**TO DO**
Copy exactly the lines of the material below that run from the one containing "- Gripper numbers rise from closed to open" through the one containing "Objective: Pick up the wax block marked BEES". Copy no other lines.

[Rows from a robot dataset]
━━━━━━━━

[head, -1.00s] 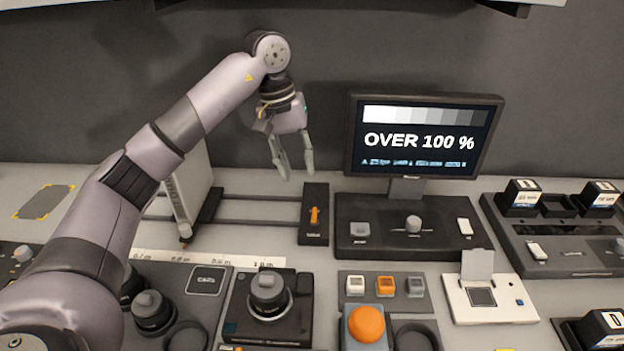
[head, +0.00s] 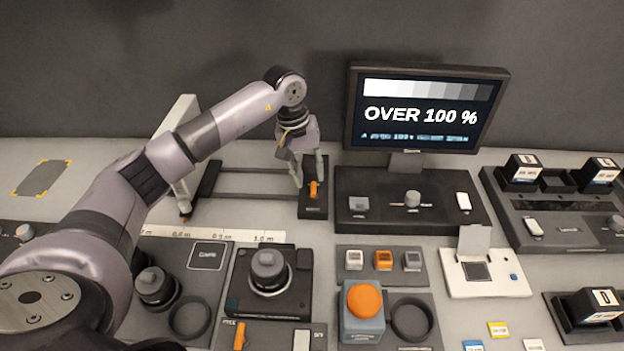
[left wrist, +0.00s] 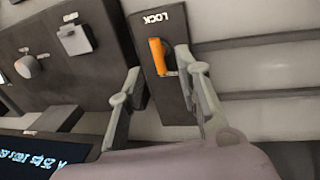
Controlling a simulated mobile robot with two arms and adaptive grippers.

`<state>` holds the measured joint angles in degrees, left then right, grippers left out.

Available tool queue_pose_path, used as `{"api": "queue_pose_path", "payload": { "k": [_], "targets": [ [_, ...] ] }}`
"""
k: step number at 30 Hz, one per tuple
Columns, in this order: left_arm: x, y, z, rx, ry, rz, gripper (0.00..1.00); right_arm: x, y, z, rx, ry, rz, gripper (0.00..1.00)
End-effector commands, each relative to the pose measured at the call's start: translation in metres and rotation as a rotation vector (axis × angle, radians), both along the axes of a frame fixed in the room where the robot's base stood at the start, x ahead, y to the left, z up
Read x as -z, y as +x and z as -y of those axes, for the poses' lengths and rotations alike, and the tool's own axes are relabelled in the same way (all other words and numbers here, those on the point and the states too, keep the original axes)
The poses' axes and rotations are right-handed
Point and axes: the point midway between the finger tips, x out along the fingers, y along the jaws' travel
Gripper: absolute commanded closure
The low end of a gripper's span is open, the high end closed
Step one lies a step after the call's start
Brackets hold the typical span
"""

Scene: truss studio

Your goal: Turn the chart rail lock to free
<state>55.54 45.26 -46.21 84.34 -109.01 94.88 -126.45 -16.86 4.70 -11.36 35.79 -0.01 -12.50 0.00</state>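The chart rail lock is an orange lever (head: 314,190) on a dark block (head: 313,210) at the right end of the rails. In the left wrist view the orange lever (left wrist: 158,56) shows on its block beside the word LOCK. My left gripper (head: 309,184) is lowered over the block. In the left wrist view its two fingers (left wrist: 158,78) are spread, one on each side of the lever. The right-hand finger there is very close to the lever; I cannot tell whether it touches. My right gripper is not in view.
A monitor (head: 425,108) reading OVER 100 % stands right of the lock, above a dark control panel (head: 459,217). A white upright chart (head: 174,150) stands at the left of the rails (head: 250,196). A camera-like unit (head: 268,285) sits in front.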

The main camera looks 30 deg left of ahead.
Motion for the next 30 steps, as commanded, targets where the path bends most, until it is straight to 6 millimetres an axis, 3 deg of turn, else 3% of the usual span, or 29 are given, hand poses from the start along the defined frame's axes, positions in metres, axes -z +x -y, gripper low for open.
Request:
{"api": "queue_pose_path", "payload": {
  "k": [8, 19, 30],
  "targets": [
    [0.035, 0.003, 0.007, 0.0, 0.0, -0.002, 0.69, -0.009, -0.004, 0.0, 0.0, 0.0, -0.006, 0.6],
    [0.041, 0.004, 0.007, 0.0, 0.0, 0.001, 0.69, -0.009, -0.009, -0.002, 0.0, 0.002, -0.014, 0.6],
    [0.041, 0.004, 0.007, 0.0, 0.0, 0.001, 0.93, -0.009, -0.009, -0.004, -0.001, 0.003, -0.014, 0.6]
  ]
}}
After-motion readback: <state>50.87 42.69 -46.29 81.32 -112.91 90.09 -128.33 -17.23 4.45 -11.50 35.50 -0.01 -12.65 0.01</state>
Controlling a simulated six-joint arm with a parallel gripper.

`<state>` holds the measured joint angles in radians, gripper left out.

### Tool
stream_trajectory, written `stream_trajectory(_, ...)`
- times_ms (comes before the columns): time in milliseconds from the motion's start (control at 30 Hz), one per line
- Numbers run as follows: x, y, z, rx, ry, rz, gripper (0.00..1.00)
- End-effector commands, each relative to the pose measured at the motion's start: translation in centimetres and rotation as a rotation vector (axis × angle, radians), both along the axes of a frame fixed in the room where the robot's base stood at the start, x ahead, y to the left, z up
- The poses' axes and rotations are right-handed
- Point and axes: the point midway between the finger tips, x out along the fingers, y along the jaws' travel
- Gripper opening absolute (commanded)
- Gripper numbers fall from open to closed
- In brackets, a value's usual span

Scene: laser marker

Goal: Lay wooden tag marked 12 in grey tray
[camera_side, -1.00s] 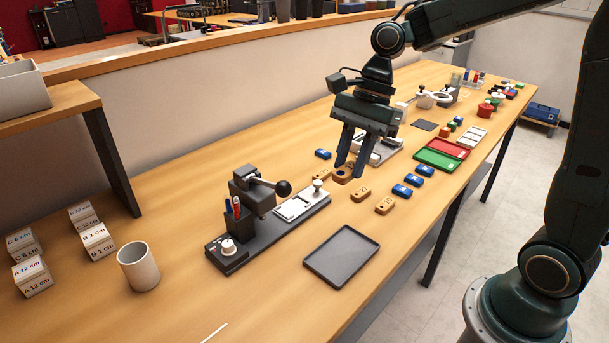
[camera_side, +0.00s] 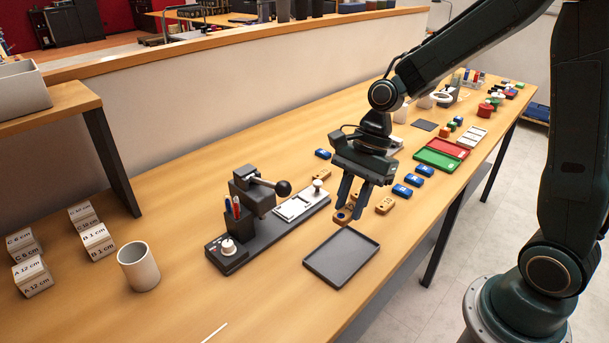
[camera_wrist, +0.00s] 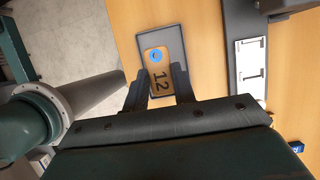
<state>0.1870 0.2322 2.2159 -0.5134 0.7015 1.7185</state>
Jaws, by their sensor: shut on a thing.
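The wooden tag marked 12 (camera_wrist: 161,79) is between the fingers of my gripper (camera_wrist: 160,92), which is shut on it. In the side view the tag (camera_side: 343,217) shows at the fingertips of my gripper (camera_side: 350,211), just beyond the far edge of the grey tray (camera_side: 342,258). In the wrist view the tag overlaps the dark tray (camera_wrist: 146,42), which lies behind it. The tray's visible floor is empty in the side view. The tag's exact height above the table is hard to tell.
Another wooden tag (camera_side: 385,205) lies right of my gripper, near blue tags (camera_side: 402,191). The black marking fixture (camera_side: 270,225) with its lever stands left of the tray. A white cup (camera_side: 138,266) is farther left.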

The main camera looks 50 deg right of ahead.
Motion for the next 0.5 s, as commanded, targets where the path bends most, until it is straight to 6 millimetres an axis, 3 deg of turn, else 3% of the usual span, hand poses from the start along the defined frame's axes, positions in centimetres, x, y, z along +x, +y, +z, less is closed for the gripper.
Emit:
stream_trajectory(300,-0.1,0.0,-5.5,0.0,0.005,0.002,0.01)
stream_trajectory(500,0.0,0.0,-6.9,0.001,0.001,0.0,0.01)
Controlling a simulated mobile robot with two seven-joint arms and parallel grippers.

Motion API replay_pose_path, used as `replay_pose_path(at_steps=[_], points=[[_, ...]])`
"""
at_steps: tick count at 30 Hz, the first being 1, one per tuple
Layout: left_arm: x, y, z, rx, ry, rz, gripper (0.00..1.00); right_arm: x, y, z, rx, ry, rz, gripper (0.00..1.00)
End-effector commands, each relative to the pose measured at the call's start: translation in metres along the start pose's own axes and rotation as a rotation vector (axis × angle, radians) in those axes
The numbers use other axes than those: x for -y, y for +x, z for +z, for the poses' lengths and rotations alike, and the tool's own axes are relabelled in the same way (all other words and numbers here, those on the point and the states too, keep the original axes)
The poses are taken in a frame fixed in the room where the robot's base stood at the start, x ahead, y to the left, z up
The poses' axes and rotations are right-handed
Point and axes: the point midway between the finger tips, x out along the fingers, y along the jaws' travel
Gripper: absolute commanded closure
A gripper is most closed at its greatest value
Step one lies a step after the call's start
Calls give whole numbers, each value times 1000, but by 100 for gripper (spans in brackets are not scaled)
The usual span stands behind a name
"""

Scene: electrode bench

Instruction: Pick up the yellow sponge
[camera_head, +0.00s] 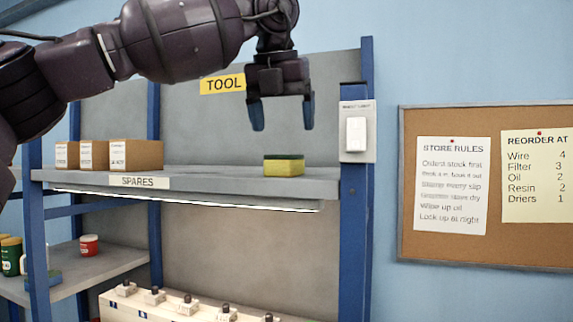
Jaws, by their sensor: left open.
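The yellow sponge (284,167) has a dark green top layer and lies flat near the right end of the grey upper shelf (225,179), close to its front edge. My left gripper (282,116) points down above the sponge, with its two blue-tipped fingers apart and nothing between them. There is a clear gap between the fingertips and the sponge's top. My right gripper does not show.
Several cardboard boxes (136,154) stand at the shelf's left end. A blue post (354,215) with a white switch (356,133) rises right of the sponge. The shelf between boxes and sponge is clear. Cans and a red-lidded jar (89,245) sit lower left.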

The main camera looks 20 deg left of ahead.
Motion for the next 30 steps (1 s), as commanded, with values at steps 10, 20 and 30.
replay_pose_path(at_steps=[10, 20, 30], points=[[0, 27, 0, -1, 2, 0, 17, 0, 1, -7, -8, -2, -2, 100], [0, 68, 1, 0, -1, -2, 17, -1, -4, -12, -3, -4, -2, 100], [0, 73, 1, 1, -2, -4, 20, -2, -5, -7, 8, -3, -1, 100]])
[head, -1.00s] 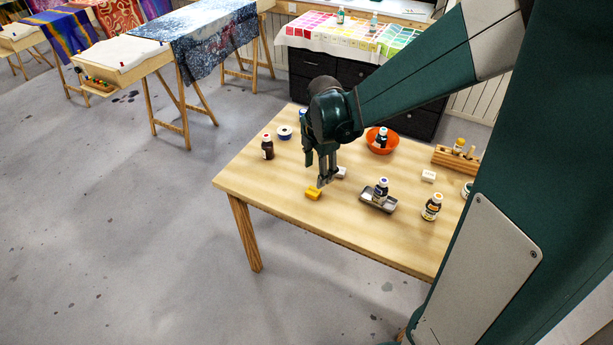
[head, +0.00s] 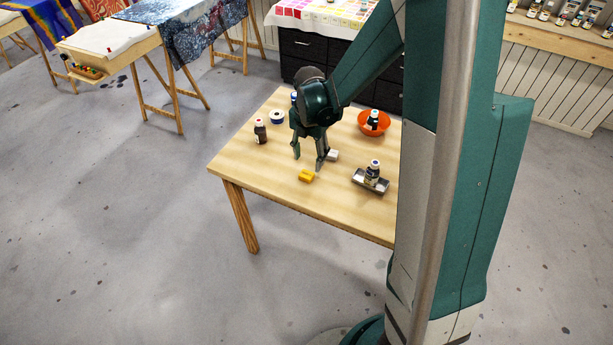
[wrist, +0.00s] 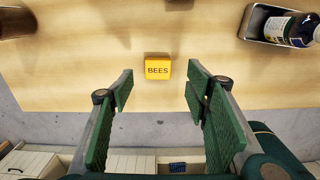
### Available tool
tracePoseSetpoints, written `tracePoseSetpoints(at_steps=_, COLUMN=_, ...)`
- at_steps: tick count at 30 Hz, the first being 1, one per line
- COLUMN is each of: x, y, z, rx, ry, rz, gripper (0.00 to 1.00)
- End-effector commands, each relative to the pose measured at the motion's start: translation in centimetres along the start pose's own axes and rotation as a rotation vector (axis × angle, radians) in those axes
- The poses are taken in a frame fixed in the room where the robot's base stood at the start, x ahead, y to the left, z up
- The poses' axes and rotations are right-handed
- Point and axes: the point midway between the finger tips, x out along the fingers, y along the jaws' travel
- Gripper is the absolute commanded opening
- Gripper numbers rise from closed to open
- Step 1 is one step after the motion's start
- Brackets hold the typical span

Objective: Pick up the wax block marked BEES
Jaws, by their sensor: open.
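The yellow wax block (wrist: 157,72) lies on the table in the wrist view, with BEES readable on it. It also shows in the head view (head: 306,176), near the table's front left part. My gripper (head: 309,163) is open and empty, with its fingers pointing down just behind the block, above the table. In the wrist view my gripper's fingers (wrist: 163,80) stand wide apart, and the block is centred between their line, apart from both.
A grey tray (head: 358,178) with a bottle is to the right. The wooden table (head: 240,164) is clear at front left.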

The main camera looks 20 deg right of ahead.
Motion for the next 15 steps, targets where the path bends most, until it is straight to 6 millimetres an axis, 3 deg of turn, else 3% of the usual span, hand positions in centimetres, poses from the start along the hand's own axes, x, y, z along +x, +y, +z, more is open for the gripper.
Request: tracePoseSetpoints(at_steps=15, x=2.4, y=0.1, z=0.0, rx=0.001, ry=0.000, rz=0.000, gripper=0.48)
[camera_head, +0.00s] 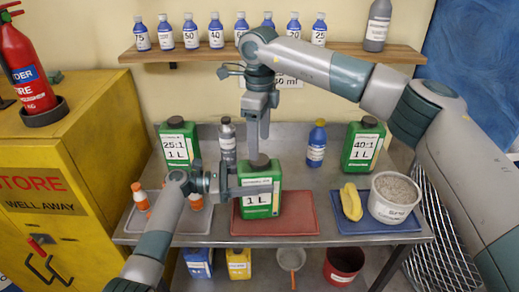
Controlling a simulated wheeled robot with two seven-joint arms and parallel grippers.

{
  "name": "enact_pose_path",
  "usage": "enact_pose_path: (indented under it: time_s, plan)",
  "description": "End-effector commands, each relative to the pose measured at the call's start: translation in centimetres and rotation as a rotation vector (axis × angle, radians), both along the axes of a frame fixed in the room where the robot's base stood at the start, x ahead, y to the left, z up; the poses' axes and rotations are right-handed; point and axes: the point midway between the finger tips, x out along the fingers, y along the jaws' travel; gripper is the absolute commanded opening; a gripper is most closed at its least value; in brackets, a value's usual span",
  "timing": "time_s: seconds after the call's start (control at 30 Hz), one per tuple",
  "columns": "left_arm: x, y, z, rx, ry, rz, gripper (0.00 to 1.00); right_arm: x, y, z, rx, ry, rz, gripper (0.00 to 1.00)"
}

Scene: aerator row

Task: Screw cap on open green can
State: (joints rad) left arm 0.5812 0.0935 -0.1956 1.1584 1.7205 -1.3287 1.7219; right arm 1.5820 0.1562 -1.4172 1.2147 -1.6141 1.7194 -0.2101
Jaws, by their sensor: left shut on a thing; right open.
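A green can (261,181) with a "1 L" label stands upright on the red mat (304,221) at the middle of the bench. A dark round cap (260,160) shows on its top; I cannot tell whether it is screwed down. My left gripper (236,189) is shut on this can from its left side and covers part of the label. My right gripper (258,130) points down just above the cap, open, with its fingers apart and nothing between them. Two other green cans, marked 25:1 (180,145) and 40:1 (363,146), stand at the back with dark caps on.
A grey bottle (228,140) and a blue bottle (316,146) stand behind the can. A blue mat (372,225) at right holds a yellow cloth (351,202) and a grit tub (393,198). Orange-topped bottles (140,197) stand on the left tray. A bottle shelf (290,49) hangs above.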

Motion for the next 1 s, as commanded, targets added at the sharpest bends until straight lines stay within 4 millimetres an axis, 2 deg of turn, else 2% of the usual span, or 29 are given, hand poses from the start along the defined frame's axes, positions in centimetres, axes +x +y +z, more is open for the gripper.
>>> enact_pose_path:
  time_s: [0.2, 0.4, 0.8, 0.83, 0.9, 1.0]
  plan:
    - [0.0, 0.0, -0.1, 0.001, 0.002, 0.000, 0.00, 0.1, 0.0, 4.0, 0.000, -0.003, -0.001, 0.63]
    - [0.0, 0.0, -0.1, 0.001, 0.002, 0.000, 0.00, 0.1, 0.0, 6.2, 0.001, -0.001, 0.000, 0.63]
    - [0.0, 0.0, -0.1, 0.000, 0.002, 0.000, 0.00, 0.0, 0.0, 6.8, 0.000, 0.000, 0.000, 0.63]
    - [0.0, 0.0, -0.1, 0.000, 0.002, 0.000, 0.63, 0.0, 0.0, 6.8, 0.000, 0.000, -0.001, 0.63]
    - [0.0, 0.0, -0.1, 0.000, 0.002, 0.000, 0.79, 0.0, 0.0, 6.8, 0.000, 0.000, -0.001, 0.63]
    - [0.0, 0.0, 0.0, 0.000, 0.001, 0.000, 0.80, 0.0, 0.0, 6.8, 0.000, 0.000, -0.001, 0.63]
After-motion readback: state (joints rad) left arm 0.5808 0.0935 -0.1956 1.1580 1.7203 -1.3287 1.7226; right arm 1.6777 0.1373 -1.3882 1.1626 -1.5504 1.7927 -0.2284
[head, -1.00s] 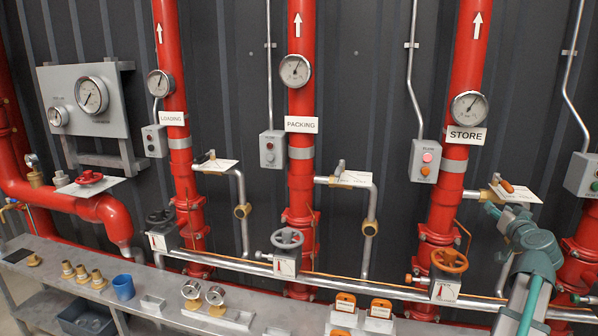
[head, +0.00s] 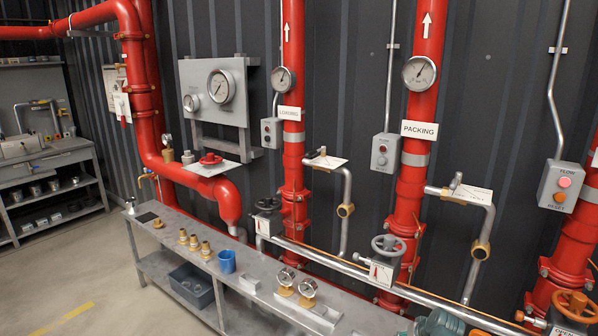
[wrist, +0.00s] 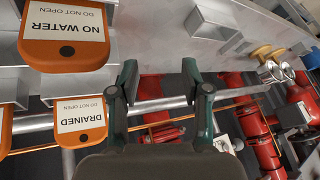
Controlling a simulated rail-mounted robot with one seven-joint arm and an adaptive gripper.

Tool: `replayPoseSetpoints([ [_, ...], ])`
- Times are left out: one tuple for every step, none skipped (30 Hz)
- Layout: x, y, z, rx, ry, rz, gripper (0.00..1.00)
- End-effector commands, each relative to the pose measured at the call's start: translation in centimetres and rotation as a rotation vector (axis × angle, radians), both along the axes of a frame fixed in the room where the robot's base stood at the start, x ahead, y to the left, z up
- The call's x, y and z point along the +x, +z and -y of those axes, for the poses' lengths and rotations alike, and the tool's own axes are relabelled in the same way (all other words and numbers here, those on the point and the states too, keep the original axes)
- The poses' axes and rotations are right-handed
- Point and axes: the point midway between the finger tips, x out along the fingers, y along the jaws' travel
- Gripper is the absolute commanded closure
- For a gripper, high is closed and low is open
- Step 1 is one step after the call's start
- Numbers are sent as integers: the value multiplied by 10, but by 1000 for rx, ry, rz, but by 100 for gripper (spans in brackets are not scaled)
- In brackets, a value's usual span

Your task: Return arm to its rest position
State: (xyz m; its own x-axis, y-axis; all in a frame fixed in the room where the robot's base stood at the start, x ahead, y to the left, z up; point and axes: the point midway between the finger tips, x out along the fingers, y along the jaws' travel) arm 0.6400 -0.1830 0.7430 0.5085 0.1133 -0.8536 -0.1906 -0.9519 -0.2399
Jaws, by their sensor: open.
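My gripper (wrist: 161,85) shows in the wrist view with its two dark green fingers spread apart and nothing between them. Behind the fingers are a silver pipe and a thin orange line, seen upside down.
Orange tags reading NO WATER (wrist: 68,32) and DRAINED (wrist: 82,122) stand left of my fingers. The grey bench (head: 262,309) runs below the red pipes, holding brass fittings, a blue cup (head: 227,262) and loose gauges (head: 297,284). Open floor (head: 60,270) lies at left.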

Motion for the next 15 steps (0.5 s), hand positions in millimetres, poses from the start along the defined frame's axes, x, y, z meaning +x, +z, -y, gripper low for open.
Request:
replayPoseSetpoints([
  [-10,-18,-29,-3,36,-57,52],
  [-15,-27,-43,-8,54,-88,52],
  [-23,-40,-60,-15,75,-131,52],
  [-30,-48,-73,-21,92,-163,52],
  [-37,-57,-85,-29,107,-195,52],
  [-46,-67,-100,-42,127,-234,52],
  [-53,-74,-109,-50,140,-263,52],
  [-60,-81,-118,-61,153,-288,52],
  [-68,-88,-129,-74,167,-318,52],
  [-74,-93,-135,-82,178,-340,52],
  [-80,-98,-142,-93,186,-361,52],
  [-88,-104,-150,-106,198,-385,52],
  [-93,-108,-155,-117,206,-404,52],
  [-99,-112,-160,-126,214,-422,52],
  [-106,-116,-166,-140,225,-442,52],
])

━━━━━━━━

**THE ANSWER**
- Gripper numbers rise from closed to open
- Step 1 is one step after the motion's start
- Brackets hold the typical span

Objective: Pick up the wax block marked BEES

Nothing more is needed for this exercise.